EXERCISE AIM: Write out exactly the lines running from the one that contains "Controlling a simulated" through the end of the material.

COLLECTED MATERIAL:
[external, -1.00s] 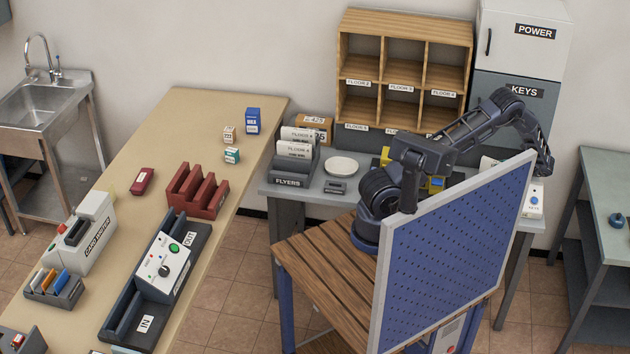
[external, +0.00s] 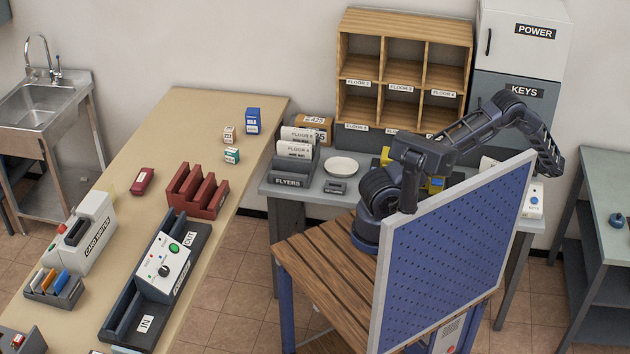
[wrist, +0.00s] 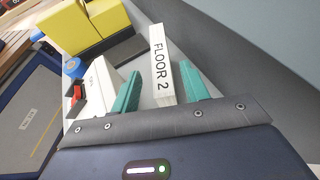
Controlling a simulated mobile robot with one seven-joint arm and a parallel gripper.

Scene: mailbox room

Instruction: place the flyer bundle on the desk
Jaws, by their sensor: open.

FINAL RESULT:
Controlling a simulated mobile robot with one seven-joint arm and a parallel gripper.

Scene: mailbox room

Instruction: place the flyer bundle on the desk
Jaws, by their sensor: open.

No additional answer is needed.